▶ **Given task**:
Give back, exactly as it appears, the run of lines opening with the one containing "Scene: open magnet" and closing with the one containing "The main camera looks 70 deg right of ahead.". Nothing outside that run should appear.

>> start Records supplied

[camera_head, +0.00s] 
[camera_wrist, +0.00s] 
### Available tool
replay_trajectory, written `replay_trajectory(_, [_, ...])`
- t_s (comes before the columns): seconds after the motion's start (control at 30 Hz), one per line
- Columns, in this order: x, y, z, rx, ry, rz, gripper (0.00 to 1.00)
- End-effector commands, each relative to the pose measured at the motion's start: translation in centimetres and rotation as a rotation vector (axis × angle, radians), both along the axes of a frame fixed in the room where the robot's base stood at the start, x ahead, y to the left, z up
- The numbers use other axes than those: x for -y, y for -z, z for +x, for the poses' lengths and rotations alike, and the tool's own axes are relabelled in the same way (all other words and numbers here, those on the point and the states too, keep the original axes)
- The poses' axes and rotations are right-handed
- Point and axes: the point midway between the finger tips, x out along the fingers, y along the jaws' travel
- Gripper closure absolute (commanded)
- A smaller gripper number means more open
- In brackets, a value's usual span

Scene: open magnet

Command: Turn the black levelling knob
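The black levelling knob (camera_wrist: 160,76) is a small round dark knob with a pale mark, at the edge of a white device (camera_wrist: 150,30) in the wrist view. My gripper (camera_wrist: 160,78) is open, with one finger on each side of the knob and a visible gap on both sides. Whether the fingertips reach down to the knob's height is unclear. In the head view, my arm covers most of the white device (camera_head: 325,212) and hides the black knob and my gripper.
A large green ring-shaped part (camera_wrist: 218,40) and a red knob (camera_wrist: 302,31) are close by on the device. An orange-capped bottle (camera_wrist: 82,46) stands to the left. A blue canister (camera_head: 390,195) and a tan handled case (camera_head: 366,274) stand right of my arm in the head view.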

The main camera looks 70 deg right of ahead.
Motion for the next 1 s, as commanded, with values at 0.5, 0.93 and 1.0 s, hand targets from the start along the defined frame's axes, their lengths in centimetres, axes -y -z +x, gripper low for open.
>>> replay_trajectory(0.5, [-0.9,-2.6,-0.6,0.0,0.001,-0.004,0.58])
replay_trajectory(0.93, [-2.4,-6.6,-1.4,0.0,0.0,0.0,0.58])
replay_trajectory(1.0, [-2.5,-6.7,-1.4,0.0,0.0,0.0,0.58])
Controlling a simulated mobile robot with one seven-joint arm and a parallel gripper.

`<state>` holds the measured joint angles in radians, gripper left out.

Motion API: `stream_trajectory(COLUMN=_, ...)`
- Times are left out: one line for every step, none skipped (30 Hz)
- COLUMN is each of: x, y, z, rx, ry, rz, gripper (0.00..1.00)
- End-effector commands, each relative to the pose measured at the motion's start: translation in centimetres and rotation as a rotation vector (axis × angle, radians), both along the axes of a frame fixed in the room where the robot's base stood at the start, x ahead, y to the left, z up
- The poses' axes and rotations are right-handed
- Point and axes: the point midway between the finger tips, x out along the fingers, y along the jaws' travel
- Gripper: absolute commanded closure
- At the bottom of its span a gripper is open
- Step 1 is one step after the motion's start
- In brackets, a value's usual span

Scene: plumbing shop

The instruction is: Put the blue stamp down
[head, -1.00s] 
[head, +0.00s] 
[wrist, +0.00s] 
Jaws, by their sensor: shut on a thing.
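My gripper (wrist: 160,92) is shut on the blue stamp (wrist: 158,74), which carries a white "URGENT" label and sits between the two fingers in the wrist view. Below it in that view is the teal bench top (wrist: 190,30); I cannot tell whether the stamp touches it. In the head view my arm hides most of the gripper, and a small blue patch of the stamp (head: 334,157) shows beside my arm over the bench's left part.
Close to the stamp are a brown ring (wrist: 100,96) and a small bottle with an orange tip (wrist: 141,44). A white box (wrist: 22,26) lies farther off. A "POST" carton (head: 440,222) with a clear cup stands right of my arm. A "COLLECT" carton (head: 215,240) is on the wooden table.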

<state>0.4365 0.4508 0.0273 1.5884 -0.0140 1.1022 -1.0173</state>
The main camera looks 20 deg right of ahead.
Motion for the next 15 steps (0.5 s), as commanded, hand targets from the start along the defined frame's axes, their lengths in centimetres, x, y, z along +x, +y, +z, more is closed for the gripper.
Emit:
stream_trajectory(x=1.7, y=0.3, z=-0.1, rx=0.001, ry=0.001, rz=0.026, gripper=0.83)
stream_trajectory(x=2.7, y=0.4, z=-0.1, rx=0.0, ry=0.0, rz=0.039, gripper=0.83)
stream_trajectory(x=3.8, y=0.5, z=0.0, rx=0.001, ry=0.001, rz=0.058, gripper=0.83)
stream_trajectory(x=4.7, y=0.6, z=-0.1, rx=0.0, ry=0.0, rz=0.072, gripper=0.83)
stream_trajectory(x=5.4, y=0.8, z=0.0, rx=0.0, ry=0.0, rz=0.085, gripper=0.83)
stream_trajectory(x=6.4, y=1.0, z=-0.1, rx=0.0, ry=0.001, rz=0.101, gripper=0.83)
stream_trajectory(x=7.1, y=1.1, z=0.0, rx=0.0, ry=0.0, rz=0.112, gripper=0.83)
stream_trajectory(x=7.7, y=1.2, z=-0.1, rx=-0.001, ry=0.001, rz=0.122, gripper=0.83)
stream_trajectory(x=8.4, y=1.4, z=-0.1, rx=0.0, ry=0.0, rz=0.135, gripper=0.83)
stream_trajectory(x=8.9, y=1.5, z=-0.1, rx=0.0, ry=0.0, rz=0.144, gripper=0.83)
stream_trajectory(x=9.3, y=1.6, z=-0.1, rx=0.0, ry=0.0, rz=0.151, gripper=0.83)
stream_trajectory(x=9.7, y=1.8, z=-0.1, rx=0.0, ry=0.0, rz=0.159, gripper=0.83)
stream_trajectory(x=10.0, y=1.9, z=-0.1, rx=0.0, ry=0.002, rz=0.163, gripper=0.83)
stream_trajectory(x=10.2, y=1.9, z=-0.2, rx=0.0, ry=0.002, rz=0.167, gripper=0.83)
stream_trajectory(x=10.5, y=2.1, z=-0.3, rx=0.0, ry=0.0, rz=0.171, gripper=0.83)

>> end Records supplied

▶ **Reply**:
Scene: open magnet

Command: Turn the black levelling knob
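The black levelling knob (camera_wrist: 160,76) is a small round dark knob with a pale mark, at the edge of a white device (camera_wrist: 150,30) in the wrist view. My gripper (camera_wrist: 160,78) is open, with one finger on each side of the knob and a visible gap on both sides. Whether the fingertips reach down to the knob's height is unclear. In the head view, my arm covers most of the white device (camera_head: 325,212) and hides the black knob and my gripper.
A large green ring-shaped part (camera_wrist: 218,40) and a red knob (camera_wrist: 302,31) are close by on the device. An orange-capped bottle (camera_wrist: 82,46) stands to the left. A blue canister (camera_head: 390,195) and a tan handled case (camera_head: 366,274) stand right of my arm in the head view.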

The main camera looks 70 deg right of ahead.

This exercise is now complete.